Durante um dos bloqueios de estrada, entre os municípios de Faxinalzinho e Erval Grande (RS), houve a tentativa, através de funcionários de criadores de frango – a mando destes -, de desbloquear, mesmo à força, a via. Em decorrência de um ambiente hostil, gerou-se uma briga entre indígenas e aqueles que agiam para promover o desbloqueio da estrada, resultando em pessoas feridas, sendo que duas acabaram indo a óbito.
Criminalização
A Polícia Federal, em decorrência do conflito, abriu inquérito e, de imediato, fez repercutir nas mídias que os indígenas Kaingang de Kandóia eram os assassinos e que todos seriam presos e responsabilizados.
Foram tempos sombrios para a comunidade indígena. A Polícia Federal realizou um intenso movimento de perseguição e tentativa de criminalização, comandado pelo então delegado Mário Vieira. Posteriormente, descobriu-se que ele estava envolvido em estelionatos e apropriação indébita de vultosos valores doados ao acolhimento de pessoas que buscavam por tratamento contra o uso abusivo de drogas – uma fraude para obtenção de dinheiro fácil e farto. O delegado foi investigado e afastado de suas funções.
Prisões
A perseguição, naquele período, resultou nas prisões de cinco lideranças da comunidade. Outros 17 homens da aldeia acabaram indiciados e denunciados pelo Ministério Público Federal (MPF), que, mesmo sem provas de autoria dos crimes – pois as apresentadas eram forjadas e dissimuladas -, aderiu às teses de culpabilidade apresentadas pelo delegado.
Cinco das principais lideranças da comunidade ficaram injustamente presas durante 42 dias no Presídio Estadual de Charqueadas. Elas obtiveram liberdade graças a um habeas corpus impetrado junto ao Superior Tribunal de Justiça (STJ), em Brasília, depois do mesmo ter sido negado pelo TRF4.
Processo injusto

Após a denúncia, mesmo sem provas, houve a pronúncia de dezessete homens – lideranças e pais de família – acusados, por duplo homicídio, ao Tribunal do Júri. Em virtude da precariedade das provas, as defesas dos acusados – Defensores da Defensoria Pública da União (DPU) e a Assessoria Jurídica do Cimi – ingressaram com recursos junto às instâncias superiores da Justiça Federal. Se buscou reverter a flagrante injustiça aos que estavam sendo criminalizados.
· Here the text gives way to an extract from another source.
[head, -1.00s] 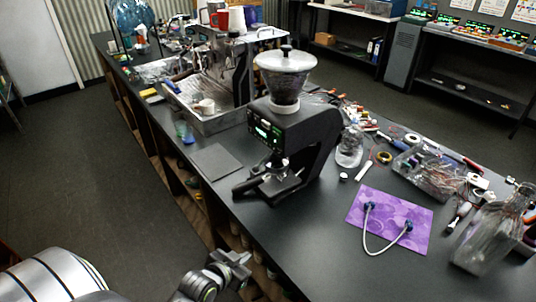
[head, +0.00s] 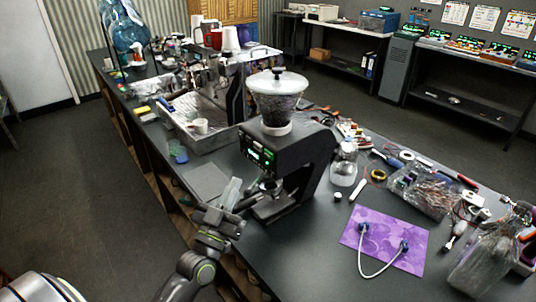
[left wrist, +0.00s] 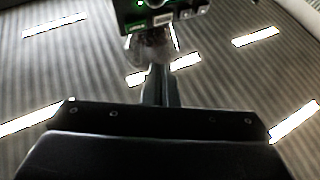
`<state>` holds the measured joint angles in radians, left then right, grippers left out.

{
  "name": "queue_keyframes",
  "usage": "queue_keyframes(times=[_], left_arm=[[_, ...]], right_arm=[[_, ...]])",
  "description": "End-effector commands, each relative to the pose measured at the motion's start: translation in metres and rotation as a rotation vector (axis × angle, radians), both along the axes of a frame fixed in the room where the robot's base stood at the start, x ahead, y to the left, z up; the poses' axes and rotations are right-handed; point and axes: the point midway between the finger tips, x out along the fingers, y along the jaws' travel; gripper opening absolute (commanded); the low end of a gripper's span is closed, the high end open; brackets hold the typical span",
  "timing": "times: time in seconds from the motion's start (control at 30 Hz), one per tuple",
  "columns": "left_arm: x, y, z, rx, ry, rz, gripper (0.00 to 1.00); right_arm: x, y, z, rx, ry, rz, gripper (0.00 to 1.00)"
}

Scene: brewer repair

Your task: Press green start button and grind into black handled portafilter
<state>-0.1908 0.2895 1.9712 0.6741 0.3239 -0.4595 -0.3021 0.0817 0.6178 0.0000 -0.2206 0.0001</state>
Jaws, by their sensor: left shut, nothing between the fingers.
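The black grinder (head: 300,150) stands on the counter with a clear, white-lidded hopper (head: 277,95) on top. Its front panel (head: 262,153) glows green; I cannot single out the start button. The panel's lower edge also shows at the top of the left wrist view (left wrist: 160,14). The portafilter (head: 268,187) sits under the grinder's spout, its black handle (head: 246,203) pointing left and partly beside my gripper. My left gripper (head: 231,190) is shut and empty, in front of and below the panel, apart from it. In the left wrist view its fingers (left wrist: 161,85) are together. My right gripper is out of view.
A dark flat mat (head: 207,181) lies left of the grinder. An espresso machine (head: 205,95) stands behind it. A glass jar (head: 344,164), a purple mat (head: 384,239) with a hose and scattered tools are to the right. The front counter is clear.

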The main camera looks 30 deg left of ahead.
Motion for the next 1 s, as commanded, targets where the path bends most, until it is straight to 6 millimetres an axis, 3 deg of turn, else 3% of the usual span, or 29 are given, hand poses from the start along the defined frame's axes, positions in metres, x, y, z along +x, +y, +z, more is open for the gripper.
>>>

Além disso, por meio do processo criminal, se pretendia responsabilizar toda a comunidade indígena de Kandóia.
Justiça
Depois de alguns anos de discussões jurídicas, nas quais as defesas dos indígenas interpelaram desembargadores e ministros, o STJ, em dezembro de 2024, decidiu pela anulação, desde sua origem, de todo o processo criminal. O Tribunal fundamentou sua decisão argumentando de que as provas apresentadas – durante o inquérito policial e que depois acabaram sendo sustentadas em primeiro grau, na Justiça Federal de Erechim e no TRF4 – eram inválidas (nulas) porque o reconhecimento dos acusados se deu de forma tendenciosa, com a apresentação de fotografias e os nomes dispostos abaixo de cada um dos acusados. Ou seja, o delegado induzia as testemunhas arroladas a identificar aqueles que desejava incriminar.
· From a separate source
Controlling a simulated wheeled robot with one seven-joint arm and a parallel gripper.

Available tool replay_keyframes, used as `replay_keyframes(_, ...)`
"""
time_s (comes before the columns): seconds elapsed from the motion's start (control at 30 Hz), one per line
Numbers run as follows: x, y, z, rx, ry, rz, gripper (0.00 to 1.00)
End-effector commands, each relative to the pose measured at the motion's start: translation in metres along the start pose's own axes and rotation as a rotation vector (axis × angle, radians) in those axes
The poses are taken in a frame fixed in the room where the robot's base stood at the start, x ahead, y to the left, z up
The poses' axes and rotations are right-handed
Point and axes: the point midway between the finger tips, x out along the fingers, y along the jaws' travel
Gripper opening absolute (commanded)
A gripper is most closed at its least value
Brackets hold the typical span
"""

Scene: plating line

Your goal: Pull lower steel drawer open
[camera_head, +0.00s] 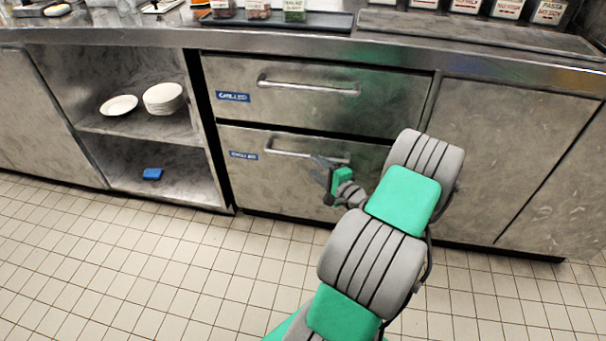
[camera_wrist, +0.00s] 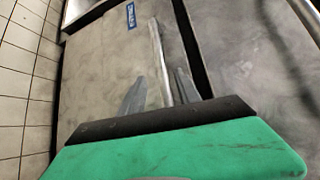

Em uma das oitivas, ainda na fase de instrução do processo criminal, uma das testemunhas – depois de afirmar que identificou os indígenas pelas fotografias com os respectivos nomes -, ao ser perguntada se os reconheceria pessoalmente, respondeu que não, porque, segundo ele, “os índios são que nem quero-quero” – uma ave tradicional da região sul do Brasil.
Esperança

O STJ, ao anular o processo criminal contra todos os acusados – desde a investigação, passando pela denúncia e pela pronúncia ao Tribunal do Júri – fez justiça e impôs limites aos que se sentem acima da verdade e do próprio Poder Judiciário.
A Corte reafirmou a necessidade de que os processos judiciais sejam isentos e de que não se busque punir em decorrência de apelo social ou por razões ideológicas, políticas, econômicas, culturais ou racistas. Os Kaingang da Terra Indígena Kandóia, ao longo de mais de dez anos, mantiveram-se unidos nas lutas em defesa de seus direitos e interesses, especialmente por sua dignidade e inocência. Após o trânsito em julgado do processo criminal, as famílias de Kandóia seguirão comungando esperança pela liberdade, contra as injustiças e se fortalecendo na alegria da luta pela terra – ainda que agentes públicos lhes soneguem esse direito fundamental.
Roberto Antônio Liebgott é missionário do CIMI - Conselho Indigenista Missionário, atuando na região Sul do Brasil.
Coordenação Colegiada do Cimi Sul - Conselho Indigenista Missionário.